> Requirements
Repeat the records exactly. Every line must match.

> Exercise inputs
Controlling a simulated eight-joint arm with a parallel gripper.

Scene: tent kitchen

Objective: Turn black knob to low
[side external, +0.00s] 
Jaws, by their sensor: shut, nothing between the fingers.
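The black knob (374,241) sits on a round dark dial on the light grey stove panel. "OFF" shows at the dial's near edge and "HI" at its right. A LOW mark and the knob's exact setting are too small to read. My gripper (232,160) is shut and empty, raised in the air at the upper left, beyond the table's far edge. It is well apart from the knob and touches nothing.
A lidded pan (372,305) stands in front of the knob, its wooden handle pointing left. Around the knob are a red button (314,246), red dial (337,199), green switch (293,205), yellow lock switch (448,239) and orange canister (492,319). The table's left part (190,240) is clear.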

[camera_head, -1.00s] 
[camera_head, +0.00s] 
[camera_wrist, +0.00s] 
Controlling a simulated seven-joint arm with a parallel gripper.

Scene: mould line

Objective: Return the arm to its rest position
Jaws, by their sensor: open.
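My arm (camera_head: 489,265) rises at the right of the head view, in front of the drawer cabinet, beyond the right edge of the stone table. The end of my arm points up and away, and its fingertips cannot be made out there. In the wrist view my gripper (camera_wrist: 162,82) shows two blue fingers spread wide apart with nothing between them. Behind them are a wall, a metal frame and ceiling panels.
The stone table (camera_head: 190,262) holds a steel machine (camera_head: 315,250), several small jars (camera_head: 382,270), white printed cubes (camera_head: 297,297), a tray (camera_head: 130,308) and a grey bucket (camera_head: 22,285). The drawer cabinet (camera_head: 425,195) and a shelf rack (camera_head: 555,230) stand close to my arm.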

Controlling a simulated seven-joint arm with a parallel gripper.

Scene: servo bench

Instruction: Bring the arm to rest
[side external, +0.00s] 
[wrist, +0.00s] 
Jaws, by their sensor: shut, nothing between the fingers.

> Solution for this task
Controlling a simulated eight-joint arm with a parallel gripper.

Scene: tent kitchen

Objective: Turn black knob to low
[side external, +0.00s] 
Jaws, by their sensor: shut, nothing between the fingers.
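The black knob (374,241) sits on a round dark dial on the light grey stove panel. "OFF" shows at the dial's near edge and "HI" at its right. A LOW mark and the knob's exact setting are too small to read. My gripper (232,160) is shut and empty, raised in the air at the upper left, beyond the table's far edge. It is well apart from the knob and touches nothing.
A lidded pan (372,305) stands in front of the knob, its wooden handle pointing left. Around the knob are a red button (314,246), red dial (337,199), green switch (293,205), yellow lock switch (448,239) and orange canister (492,319). The table's left part (190,240) is clear.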

[camera_head, -1.00s] 
[camera_head, +0.00s] 
[camera_wrist, +0.00s] 
Controlling a simulated seven-joint arm with a parallel gripper.

Scene: mould line

Objective: Return the arm to its rest position
Jaws, by their sensor: open.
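My arm (camera_head: 489,265) rises at the right of the head view, in front of the drawer cabinet, beyond the right edge of the stone table. The end of my arm points up and away, and its fingertips cannot be made out there. In the wrist view my gripper (camera_wrist: 162,82) shows two blue fingers spread wide apart with nothing between them. Behind them are a wall, a metal frame and ceiling panels.
The stone table (camera_head: 190,262) holds a steel machine (camera_head: 315,250), several small jars (camera_head: 382,270), white printed cubes (camera_head: 297,297), a tray (camera_head: 130,308) and a grey bucket (camera_head: 22,285). The drawer cabinet (camera_head: 425,195) and a shelf rack (camera_head: 555,230) stand close to my arm.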

Controlling a simulated seven-joint arm with a parallel gripper.

Scene: servo bench

Instruction: Bring the arm to rest
[side external, +0.00s] 
[wrist, +0.00s] 
Jaws, by their sensor: shut, nothing between the fingers.

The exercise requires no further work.